Given records

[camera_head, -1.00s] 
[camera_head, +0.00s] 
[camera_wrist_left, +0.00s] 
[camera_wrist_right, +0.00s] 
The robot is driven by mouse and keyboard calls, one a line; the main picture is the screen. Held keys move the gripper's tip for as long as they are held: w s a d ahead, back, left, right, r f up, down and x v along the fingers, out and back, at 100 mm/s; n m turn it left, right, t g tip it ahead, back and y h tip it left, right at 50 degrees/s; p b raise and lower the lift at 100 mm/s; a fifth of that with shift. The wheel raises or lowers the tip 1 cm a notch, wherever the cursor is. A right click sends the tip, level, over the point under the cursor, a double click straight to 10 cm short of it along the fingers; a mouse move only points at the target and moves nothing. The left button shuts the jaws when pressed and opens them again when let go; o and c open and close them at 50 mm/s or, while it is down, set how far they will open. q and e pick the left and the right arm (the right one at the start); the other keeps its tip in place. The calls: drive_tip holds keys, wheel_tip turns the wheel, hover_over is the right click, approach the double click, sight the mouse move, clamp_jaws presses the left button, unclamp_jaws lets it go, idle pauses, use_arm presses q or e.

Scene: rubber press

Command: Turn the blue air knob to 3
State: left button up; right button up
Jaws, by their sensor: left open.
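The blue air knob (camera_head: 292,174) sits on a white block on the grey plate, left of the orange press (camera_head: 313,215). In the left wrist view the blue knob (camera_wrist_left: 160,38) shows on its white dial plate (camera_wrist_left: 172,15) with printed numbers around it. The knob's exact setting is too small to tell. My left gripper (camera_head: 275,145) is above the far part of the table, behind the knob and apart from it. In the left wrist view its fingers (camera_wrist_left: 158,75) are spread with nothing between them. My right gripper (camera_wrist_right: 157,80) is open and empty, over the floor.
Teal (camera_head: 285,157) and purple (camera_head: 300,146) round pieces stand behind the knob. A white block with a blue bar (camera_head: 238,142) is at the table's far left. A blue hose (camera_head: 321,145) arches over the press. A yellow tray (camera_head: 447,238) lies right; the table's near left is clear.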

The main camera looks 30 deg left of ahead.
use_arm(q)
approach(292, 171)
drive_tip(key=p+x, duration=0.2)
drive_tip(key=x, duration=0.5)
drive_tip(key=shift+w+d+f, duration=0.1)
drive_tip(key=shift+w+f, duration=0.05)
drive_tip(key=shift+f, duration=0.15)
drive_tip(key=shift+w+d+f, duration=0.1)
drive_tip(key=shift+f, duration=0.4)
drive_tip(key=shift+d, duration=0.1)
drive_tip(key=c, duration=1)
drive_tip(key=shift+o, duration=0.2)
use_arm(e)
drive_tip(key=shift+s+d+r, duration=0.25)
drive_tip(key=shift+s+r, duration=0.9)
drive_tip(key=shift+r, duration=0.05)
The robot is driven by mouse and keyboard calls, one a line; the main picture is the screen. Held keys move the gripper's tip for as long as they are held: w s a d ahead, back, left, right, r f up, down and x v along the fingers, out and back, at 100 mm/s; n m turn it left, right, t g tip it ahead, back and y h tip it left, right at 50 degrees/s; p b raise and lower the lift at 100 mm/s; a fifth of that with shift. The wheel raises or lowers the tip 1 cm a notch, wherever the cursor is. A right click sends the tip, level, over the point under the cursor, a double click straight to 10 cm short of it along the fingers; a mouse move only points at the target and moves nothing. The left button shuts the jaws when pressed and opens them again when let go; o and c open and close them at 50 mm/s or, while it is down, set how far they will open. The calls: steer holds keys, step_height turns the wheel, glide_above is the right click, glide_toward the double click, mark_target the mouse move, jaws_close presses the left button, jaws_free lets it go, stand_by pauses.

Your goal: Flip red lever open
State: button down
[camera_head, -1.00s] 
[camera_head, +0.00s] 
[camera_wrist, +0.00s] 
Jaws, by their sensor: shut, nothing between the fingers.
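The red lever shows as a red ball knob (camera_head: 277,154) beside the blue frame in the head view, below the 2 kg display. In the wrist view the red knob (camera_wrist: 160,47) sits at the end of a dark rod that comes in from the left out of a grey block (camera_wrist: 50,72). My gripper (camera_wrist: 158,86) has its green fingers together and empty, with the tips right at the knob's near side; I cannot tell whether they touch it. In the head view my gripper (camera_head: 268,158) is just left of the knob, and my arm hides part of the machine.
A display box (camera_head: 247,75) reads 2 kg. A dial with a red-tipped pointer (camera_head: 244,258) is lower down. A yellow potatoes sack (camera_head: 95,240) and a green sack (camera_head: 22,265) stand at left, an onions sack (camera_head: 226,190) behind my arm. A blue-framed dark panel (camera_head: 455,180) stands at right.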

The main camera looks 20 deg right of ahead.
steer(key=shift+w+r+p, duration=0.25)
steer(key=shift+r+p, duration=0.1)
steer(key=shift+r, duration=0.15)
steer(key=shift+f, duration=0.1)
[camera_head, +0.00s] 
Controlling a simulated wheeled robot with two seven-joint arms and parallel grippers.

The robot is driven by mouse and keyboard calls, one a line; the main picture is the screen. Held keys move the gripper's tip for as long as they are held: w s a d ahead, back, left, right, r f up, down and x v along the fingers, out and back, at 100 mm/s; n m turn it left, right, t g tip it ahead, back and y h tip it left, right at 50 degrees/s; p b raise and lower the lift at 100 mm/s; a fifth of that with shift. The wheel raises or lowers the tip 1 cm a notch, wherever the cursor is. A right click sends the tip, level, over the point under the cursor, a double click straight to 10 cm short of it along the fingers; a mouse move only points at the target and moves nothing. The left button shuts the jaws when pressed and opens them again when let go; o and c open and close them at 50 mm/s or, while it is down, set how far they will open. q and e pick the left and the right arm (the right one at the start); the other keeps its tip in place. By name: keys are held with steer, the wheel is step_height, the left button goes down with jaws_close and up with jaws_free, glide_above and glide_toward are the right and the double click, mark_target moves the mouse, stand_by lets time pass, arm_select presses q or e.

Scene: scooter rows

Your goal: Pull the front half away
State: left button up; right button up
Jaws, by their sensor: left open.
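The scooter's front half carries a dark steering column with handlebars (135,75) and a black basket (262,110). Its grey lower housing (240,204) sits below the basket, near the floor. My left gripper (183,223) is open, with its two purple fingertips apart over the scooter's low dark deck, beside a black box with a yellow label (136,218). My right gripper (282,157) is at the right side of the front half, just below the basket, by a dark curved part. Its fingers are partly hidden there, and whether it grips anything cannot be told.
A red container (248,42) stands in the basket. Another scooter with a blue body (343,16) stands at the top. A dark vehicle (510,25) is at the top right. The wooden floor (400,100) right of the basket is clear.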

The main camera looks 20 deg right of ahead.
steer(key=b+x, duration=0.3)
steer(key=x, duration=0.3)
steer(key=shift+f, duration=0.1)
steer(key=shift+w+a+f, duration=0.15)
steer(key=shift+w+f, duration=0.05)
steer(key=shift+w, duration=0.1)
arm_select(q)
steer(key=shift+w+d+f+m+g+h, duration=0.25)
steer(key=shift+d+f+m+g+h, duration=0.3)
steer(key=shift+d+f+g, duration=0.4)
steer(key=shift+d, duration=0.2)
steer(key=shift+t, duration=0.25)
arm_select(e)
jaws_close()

Task goal
Extract all of the data shown above without alteration.

Answer to the problem
[camera_head, -1.00s] 
[camera_head, +0.00s] 
[camera_wrist_left, +0.00s] 
[camera_wrist_right, +0.00s] 
The robot is driven by mouse and keyboard calls, one a line; the main picture is the screen. Held keys move the gripper's tip for as long as they are held: w s a d ahead, back, left, right, r f up, down and x v along the fingers, out and back, at 100 mm/s; n m turn it left, right, t g tip it ahead, back and y h tip it left, right at 50 degrees/s; p b raise and lower the lift at 100 mm/s; a fifth of that with shift. The wheel raises or lowers the tip 1 cm a notch, wherever the cursor is. A right click sends the tip, level, over the point under the cursor, a double click straight to 10 cm short of it along the fingers; a mouse move only points at the target and moves nothing. The left button shuts the jaws when pressed and opens them again when let go; o and c open and close them at 50 mm/s or, while it is down, set how far they will open. q and e pick the left and the right arm (the right one at the start); the other keeps its tip in place. The calls: drive_tip holds keys, wheel_tip turns the wheel, hover_over is the right click, approach the double click, sight the mouse move, clamp_jaws presses the left button, unclamp_jaws lets it go, idle pauses, use_arm presses q or e.

Scene: rubber press

Command: Turn the blue air knob to 3
State: left button up; right button up
Jaws, by their sensor: left open.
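The blue air knob (camera_head: 292,174) sits on a white block on the grey plate, left of the orange press (camera_head: 313,215). In the left wrist view the blue knob (camera_wrist_left: 160,38) shows on its white dial plate (camera_wrist_left: 172,15) with printed numbers around it. The knob's exact setting is too small to tell. My left gripper (camera_head: 275,145) is above the far part of the table, behind the knob and apart from it. In the left wrist view its fingers (camera_wrist_left: 158,75) are spread with nothing between them. My right gripper (camera_wrist_right: 157,80) is open and empty, over the floor.
Teal (camera_head: 285,157) and purple (camera_head: 300,146) round pieces stand behind the knob. A white block with a blue bar (camera_head: 238,142) is at the table's far left. A blue hose (camera_head: 321,145) arches over the press. A yellow tray (camera_head: 447,238) lies right; the table's near left is clear.

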The main camera looks 30 deg left of ahead.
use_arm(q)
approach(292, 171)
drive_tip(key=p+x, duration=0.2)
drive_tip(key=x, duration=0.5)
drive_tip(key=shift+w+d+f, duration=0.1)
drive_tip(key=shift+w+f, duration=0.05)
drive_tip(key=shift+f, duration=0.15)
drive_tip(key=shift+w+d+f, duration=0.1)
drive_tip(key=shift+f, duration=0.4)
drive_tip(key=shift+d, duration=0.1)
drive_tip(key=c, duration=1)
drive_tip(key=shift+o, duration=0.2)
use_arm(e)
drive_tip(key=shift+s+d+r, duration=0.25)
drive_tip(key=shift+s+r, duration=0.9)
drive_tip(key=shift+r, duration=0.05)
The robot is driven by mouse and keyboard calls, one a line; the main picture is the screen. Held keys move the gripper's tip for as long as they are held: w s a d ahead, back, left, right, r f up, down and x v along the fingers, out and back, at 100 mm/s; n m turn it left, right, t g tip it ahead, back and y h tip it left, right at 50 degrees/s; p b raise and lower the lift at 100 mm/s; a fifth of that with shift. The wheel raises or lowers the tip 1 cm a notch, wherever the cursor is. A right click sends the tip, level, over the point under the cursor, a double click straight to 10 cm short of it along the fingers; a mouse move only points at the target and moves nothing. The left button shuts the jaws when pressed and opens them again when let go; o and c open and close them at 50 mm/s or, while it is down, set how far they will open. The calls: steer holds keys, step_height turns the wheel, glide_above is the right click, glide_toward the double click, mark_target the mouse move, jaws_close presses the left button, jaws_free lets it go, stand_by pauses.

Your goal: Flip red lever open
State: button down
[camera_head, -1.00s] 
[camera_head, +0.00s] 
[camera_wrist, +0.00s] 
Jaws, by their sensor: shut, nothing between the fingers.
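The red lever shows as a red ball knob (camera_head: 277,154) beside the blue frame in the head view, below the 2 kg display. In the wrist view the red knob (camera_wrist: 160,47) sits at the end of a dark rod that comes in from the left out of a grey block (camera_wrist: 50,72). My gripper (camera_wrist: 158,86) has its green fingers together and empty, with the tips right at the knob's near side; I cannot tell whether they touch it. In the head view my gripper (camera_head: 268,158) is just left of the knob, and my arm hides part of the machine.
A display box (camera_head: 247,75) reads 2 kg. A dial with a red-tipped pointer (camera_head: 244,258) is lower down. A yellow potatoes sack (camera_head: 95,240) and a green sack (camera_head: 22,265) stand at left, an onions sack (camera_head: 226,190) behind my arm. A blue-framed dark panel (camera_head: 455,180) stands at right.

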The main camera looks 20 deg right of ahead.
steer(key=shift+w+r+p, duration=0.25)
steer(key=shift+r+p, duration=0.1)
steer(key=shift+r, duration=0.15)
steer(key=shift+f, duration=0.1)
[camera_head, +0.00s] 
Controlling a simulated wheeled robot with two seven-joint arms and parallel grippers.

The robot is driven by mouse and keyboard calls, one a line; the main picture is the screen. Held keys move the gripper's tip for as long as they are held: w s a d ahead, back, left, right, r f up, down and x v along the fingers, out and back, at 100 mm/s; n m turn it left, right, t g tip it ahead, back and y h tip it left, right at 50 degrees/s; p b raise and lower the lift at 100 mm/s; a fifth of that with shift. The wheel raises or lowers the tip 1 cm a notch, wherever the cursor is. A right click sends the tip, level, over the point under the cursor, a double click straight to 10 cm short of it along the fingers; a mouse move only points at the target and moves nothing. The left button shuts the jaws when pressed and opens them again when let go; o and c open and close them at 50 mm/s or, while it is down, set how far they will open. q and e pick the left and the right arm (the right one at the start); the other keeps its tip in place. By name: keys are held with steer, the wheel is step_height, the left button goes down with jaws_close and up with jaws_free, glide_above and glide_toward are the right and the double click, mark_target moves the mouse, stand_by lets time pass, arm_select presses q or e.

Scene: scooter rows

Your goal: Pull the front half away
State: left button up; right button up
Jaws, by their sensor: left open.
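The scooter's front half carries a dark steering column with handlebars (135,75) and a black basket (262,110). Its grey lower housing (240,204) sits below the basket, near the floor. My left gripper (183,223) is open, with its two purple fingertips apart over the scooter's low dark deck, beside a black box with a yellow label (136,218). My right gripper (282,157) is at the right side of the front half, just below the basket, by a dark curved part. Its fingers are partly hidden there, and whether it grips anything cannot be told.
A red container (248,42) stands in the basket. Another scooter with a blue body (343,16) stands at the top. A dark vehicle (510,25) is at the top right. The wooden floor (400,100) right of the basket is clear.

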The main camera looks 20 deg right of ahead.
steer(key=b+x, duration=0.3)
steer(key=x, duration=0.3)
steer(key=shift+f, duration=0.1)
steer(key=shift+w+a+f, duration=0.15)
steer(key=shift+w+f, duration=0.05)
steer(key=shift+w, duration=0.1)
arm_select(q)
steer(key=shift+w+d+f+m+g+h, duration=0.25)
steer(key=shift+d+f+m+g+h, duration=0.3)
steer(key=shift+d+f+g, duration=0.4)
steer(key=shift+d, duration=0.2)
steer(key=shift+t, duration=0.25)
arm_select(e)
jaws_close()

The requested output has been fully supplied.